Bioenergy Europe Feedback on Simplification of administrative burdens in environmental legislation

Bioenergy Europe feedback on the Public consultation on Simplification of administrative burdens in environmental legislation
Bioenergy Europe welcomes the European Commission’s commitment to strengthening competitiveness while reducing unnecessary administrative burdens. In this context, we strongly believe that some key legislative files could benefit from this process.
Bioenergy Europe has submitted its feedback to the European Commission’s public consultation on the simplification of administrative burdens in environmental legislation. We welcome this initiative, which is an important step to reduce unnecessary complexity while maintaining high environmental ambition. Here are the main recommendations from the Bioenergy sector:
Targeted improvements to the EU Deforestation Regulation (EUDR)

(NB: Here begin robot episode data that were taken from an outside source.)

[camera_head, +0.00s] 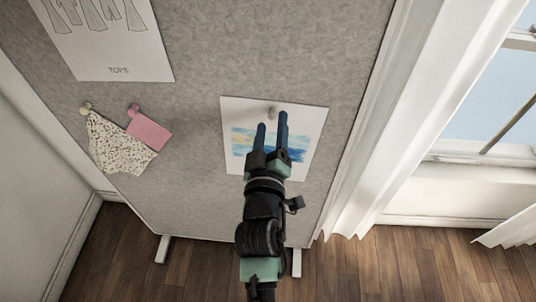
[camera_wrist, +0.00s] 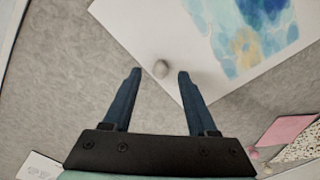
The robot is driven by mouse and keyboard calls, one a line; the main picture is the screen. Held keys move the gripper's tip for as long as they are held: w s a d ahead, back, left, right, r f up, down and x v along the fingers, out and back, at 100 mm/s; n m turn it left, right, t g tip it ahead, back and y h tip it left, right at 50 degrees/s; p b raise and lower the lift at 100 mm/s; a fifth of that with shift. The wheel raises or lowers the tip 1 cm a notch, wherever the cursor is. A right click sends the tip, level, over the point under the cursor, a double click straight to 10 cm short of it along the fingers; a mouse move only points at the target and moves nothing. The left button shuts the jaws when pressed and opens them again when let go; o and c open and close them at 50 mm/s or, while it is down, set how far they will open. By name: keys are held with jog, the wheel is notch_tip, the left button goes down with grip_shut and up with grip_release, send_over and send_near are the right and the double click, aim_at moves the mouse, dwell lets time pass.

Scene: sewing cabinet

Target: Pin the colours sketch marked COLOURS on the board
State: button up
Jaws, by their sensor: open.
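The colours sketch (camera_head: 308,132), a white sheet with blue and yellow watercolour patches, lies against the grey board (camera_head: 195,120), slightly tilted. It also shows in the wrist view (camera_wrist: 150,25). No COLOURS lettering is readable; my arm covers the lower part of the sheet. A round grey pin head (camera_head: 272,109) sits near the sheet's top edge. In the wrist view the pin (camera_wrist: 161,69) shows between and just beyond my fingertips. My gripper (camera_head: 272,119) is open, its two blue fingers apart, with nothing between them held.
A TOPS sketch (camera_head: 105,40) hangs at the upper left of the board. A speckled fabric swatch (camera_head: 120,150) and a pink swatch (camera_head: 150,132) are pinned below it. A white curtain (camera_head: 375,150) and window are on the right. Bare board lies left of the colours sketch.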

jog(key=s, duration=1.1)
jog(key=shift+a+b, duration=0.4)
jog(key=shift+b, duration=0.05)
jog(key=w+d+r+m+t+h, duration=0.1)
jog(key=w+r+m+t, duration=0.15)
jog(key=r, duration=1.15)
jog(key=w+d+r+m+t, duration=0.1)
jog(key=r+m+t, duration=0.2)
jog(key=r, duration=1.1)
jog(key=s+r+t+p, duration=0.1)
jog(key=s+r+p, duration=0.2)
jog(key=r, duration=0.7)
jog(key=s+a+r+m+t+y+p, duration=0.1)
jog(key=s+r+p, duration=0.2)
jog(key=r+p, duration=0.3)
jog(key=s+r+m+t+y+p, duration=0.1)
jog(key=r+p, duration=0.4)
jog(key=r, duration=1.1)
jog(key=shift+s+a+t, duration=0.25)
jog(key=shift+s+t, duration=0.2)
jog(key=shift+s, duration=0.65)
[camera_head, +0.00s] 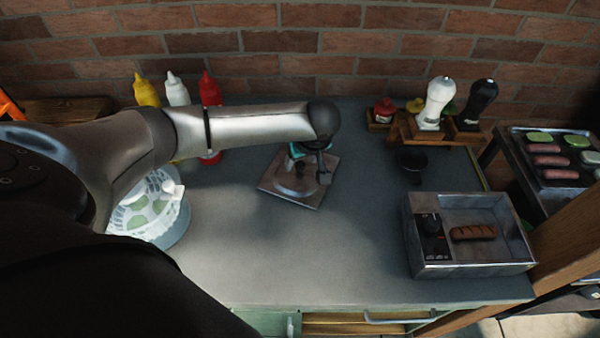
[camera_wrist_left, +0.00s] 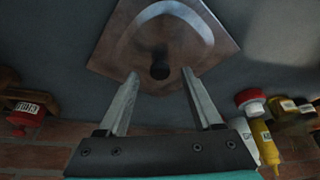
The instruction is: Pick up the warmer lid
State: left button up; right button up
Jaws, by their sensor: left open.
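The warmer lid (camera_head: 275,182) is a square metal plate with a round raised middle and a dark knob (camera_wrist_left: 160,70). It lies turned at an angle on the grey counter, in the middle of the head view, and fills the top of the left wrist view (camera_wrist_left: 205,22). My left gripper (camera_head: 312,168) is over the lid's far part and partly hides it. In the left wrist view, its open fingers (camera_wrist_left: 159,76) point at the knob, one to each side. They hold nothing, and I cannot tell whether they touch the lid. My right gripper is not in view.
The open metal warmer box (camera_head: 470,268), with a sausage (camera_head: 473,232), stands at the right. Yellow, white and red bottles (camera_head: 210,92) stand by the brick wall. A white basket (camera_head: 150,212) is at the left. Shakers (camera_head: 436,103) stand back right. The counter's front is clear.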

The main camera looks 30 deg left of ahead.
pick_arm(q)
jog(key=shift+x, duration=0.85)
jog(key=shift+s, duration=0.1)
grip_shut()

We stress the need to make EUDR implementation more practical and risk-based by:
- Introducing proportionality by risk level, exempting low-risk countries from redundant due diligence.

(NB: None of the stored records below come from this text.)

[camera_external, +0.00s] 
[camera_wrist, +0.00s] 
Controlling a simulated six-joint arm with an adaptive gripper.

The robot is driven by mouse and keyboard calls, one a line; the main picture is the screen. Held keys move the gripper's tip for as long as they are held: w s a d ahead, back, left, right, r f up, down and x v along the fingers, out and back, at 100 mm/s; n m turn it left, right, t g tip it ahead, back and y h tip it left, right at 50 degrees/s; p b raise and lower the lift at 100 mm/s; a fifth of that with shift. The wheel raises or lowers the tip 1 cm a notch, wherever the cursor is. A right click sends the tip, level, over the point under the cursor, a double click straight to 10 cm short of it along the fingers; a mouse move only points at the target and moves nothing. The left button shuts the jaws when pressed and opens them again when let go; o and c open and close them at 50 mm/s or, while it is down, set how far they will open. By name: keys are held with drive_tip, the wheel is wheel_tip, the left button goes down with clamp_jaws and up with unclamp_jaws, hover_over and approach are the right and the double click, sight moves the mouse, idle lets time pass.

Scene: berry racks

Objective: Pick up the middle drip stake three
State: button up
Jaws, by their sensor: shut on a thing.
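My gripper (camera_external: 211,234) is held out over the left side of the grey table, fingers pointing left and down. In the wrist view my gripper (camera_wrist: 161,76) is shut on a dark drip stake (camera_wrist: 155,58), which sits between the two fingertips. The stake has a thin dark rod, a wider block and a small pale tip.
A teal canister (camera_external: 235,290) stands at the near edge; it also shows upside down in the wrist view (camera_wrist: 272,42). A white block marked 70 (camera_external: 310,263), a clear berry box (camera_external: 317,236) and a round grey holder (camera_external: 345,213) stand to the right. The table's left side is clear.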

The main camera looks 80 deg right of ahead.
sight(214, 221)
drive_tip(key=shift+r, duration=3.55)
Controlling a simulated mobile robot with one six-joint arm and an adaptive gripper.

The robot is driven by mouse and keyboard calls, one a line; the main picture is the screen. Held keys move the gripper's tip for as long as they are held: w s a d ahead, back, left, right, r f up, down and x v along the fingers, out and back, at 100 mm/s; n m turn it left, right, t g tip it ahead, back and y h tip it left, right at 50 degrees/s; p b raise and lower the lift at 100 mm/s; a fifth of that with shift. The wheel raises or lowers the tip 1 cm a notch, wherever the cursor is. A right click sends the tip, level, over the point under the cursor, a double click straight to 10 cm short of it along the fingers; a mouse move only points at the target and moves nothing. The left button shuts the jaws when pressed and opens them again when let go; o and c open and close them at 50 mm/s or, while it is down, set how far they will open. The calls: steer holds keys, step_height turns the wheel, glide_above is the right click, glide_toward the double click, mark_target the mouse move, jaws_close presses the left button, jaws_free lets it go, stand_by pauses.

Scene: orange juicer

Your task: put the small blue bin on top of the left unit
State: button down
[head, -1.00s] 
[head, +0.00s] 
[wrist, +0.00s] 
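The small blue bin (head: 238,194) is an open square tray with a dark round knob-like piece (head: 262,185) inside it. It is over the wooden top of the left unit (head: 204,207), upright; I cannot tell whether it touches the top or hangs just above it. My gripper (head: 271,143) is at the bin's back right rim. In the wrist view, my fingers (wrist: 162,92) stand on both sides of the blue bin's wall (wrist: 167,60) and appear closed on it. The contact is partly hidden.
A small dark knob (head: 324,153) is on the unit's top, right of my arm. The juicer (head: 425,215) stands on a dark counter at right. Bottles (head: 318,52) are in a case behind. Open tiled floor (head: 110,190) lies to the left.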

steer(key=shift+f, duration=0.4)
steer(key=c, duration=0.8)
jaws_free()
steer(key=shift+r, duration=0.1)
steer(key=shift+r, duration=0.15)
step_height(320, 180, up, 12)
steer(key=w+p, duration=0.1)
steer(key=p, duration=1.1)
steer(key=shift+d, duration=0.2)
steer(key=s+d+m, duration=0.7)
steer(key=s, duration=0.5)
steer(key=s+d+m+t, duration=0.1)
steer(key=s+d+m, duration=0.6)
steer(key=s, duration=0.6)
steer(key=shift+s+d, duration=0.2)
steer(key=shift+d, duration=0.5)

- Applying thresholds and transition periods, preventing small imports from triggering heavy obligations and allowing two years for traceability systems to be set up.

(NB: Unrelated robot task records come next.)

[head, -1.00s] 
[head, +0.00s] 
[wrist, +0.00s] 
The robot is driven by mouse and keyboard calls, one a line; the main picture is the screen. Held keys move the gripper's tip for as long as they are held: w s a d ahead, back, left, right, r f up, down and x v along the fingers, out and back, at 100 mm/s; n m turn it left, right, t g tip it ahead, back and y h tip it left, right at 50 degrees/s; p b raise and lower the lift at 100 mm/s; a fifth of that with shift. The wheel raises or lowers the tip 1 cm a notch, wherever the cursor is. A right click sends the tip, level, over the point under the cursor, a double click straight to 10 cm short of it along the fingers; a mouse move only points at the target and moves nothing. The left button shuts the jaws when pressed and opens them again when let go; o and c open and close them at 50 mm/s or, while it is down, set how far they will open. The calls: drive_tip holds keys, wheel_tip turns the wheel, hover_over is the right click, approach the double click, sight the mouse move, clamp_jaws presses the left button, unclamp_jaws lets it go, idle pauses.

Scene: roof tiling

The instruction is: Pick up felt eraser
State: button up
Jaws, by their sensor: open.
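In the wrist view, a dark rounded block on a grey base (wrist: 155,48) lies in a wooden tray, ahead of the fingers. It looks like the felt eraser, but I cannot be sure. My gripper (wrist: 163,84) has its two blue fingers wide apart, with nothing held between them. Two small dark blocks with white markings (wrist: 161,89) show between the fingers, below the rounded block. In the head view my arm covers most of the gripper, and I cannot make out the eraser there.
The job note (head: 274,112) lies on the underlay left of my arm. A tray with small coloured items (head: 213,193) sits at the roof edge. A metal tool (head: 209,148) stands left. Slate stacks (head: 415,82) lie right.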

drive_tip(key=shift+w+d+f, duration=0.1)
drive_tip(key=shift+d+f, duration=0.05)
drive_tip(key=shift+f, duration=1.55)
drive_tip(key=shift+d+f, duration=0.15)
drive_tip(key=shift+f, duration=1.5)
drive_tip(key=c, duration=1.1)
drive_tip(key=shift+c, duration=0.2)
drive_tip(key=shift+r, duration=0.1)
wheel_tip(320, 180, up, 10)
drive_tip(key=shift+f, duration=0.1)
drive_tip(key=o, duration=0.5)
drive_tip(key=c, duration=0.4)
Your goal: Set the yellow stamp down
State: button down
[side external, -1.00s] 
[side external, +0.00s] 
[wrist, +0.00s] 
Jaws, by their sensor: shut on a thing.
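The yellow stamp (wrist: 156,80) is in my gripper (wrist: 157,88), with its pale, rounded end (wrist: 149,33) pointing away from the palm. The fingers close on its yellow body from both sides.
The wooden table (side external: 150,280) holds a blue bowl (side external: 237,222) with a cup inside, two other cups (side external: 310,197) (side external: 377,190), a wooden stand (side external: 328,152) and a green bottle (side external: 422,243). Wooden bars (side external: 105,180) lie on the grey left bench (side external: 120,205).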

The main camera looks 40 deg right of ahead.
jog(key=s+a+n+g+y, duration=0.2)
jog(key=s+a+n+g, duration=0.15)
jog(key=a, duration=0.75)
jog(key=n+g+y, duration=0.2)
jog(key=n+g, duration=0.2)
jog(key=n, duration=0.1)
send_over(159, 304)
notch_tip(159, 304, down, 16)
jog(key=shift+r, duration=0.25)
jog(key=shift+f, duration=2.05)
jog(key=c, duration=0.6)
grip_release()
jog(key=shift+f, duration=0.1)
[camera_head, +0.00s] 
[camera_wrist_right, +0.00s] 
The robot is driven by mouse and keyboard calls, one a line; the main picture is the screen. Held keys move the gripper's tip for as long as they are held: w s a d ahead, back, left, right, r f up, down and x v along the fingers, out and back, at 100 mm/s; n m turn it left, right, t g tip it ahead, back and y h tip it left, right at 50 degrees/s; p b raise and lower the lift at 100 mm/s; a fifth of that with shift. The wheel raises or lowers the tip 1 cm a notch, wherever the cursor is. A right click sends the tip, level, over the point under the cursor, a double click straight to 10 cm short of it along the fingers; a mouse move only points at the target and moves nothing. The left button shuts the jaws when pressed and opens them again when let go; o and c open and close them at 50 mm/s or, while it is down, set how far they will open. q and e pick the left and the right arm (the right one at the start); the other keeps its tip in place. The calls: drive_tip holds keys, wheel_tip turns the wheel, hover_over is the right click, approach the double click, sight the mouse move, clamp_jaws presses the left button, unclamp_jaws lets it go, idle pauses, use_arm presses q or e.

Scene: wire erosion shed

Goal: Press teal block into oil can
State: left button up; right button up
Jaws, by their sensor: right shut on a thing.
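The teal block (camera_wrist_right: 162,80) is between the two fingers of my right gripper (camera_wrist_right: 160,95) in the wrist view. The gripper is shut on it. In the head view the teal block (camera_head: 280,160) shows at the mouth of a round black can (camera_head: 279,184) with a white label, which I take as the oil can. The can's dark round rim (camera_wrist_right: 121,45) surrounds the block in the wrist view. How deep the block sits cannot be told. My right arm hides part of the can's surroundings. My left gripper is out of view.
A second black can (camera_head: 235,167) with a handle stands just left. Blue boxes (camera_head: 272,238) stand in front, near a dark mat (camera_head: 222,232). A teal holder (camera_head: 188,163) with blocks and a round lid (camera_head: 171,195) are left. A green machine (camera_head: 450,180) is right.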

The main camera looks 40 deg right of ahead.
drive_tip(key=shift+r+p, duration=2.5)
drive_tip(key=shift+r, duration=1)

- Adapting geolocation rules for residues, recognising the mixed-origin nature of sawmill by-products and other secondary raw materials.
- Clarifying forest degradation definitions and methods, ensuring clear and harmonised guidance for operators.
Simplifications under REDIII and IED
To further reduce burdens while maintaining sustainability safeguards, Bioenergy Europe calls for:
- Deleting the “industrial-grade roundwood” definition, already covered by the cascading principle.
- Raising the sustainability certification threshold from 7.5 MW to 20 MW, easing pressure on small operators.
- Removing new EMS obligations under the Industrial Emissions Directive, which add costs without proven benefits.
A consistent and workable framework
Simplification should align interlinked legislation (EUDR, REDIII, IED, and Carbon Removal Framework) to create a regulatory environment that is proportionate, practical, and supportive of EU competitiveness and climate goals.